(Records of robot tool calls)
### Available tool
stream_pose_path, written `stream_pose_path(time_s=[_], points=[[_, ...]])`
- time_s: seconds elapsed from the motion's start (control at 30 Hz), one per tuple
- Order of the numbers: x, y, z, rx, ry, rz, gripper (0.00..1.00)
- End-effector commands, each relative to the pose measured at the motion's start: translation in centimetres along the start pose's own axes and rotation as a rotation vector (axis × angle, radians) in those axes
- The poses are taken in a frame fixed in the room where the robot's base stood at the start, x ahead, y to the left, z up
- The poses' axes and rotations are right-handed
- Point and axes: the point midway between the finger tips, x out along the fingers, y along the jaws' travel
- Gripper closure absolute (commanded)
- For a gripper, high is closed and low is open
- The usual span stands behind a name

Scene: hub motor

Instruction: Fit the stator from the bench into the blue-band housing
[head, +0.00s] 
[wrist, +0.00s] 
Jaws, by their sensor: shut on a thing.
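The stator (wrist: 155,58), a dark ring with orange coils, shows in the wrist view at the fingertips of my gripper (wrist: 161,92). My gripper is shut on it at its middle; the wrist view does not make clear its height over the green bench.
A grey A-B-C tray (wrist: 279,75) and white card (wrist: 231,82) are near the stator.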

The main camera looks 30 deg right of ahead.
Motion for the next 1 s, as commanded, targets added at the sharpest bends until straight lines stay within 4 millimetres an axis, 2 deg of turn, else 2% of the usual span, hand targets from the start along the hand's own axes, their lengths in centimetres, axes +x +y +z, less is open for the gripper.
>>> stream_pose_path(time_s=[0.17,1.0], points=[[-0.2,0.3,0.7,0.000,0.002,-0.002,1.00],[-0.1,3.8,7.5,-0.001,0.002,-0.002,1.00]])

* * *

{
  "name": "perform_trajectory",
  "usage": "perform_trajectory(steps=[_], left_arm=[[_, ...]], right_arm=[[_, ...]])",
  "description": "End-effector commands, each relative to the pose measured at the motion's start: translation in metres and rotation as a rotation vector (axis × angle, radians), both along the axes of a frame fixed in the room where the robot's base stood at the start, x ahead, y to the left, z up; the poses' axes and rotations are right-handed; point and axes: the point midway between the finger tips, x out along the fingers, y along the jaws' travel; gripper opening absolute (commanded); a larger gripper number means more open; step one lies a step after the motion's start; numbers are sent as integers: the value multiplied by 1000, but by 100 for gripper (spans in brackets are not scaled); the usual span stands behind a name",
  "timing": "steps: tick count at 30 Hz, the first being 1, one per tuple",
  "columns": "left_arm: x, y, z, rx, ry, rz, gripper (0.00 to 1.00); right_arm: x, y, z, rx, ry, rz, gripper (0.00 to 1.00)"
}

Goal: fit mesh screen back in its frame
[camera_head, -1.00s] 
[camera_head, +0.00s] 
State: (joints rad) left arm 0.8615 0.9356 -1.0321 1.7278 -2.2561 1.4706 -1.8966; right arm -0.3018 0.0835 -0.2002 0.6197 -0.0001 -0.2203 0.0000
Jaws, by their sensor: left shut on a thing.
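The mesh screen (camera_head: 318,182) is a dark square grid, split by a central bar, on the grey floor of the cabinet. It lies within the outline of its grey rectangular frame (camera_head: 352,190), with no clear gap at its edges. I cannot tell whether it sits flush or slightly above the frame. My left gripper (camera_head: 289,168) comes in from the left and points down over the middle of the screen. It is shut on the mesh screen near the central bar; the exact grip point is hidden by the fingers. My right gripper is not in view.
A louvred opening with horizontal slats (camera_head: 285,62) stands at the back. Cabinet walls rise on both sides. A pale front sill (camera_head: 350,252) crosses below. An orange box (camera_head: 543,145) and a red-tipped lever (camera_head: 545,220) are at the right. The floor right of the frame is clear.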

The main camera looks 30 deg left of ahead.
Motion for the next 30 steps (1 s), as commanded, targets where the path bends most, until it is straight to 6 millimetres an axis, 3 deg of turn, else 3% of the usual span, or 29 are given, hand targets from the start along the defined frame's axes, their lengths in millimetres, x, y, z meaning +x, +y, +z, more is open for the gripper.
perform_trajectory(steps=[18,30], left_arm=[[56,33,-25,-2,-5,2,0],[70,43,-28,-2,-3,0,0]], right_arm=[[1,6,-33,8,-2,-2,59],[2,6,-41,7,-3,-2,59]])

Stated problem: Check each line of the records above for "ahead", and copy those that have it.

Answer below:
- The poses are taken in a frame fixed in the room where the robot's base stood at the start, x ahead, y to the left, z up
The main camera looks 30 deg right of ahead.
  "description": "End-effector commands, each relative to the pose measured at the motion's start: translation in metres and rotation as a rotation vector (axis × angle, radians), both along the axes of a frame fixed in the room where the robot's base stood at the start, x ahead, y to the left, z up; the poses' axes and rotations are right-handed; point and axes: the point midway between the finger tips, x out along the fingers, y along the jaws' travel; gripper opening absolute (commanded); a larger gripper number means more open; step one lies a step after the motion's start; numbers are sent as integers: the value multiplied by 1000, but by 100 for gripper (spans in brackets are not scaled); the usual span stands behind a name",
The main camera looks 30 deg left of ahead.

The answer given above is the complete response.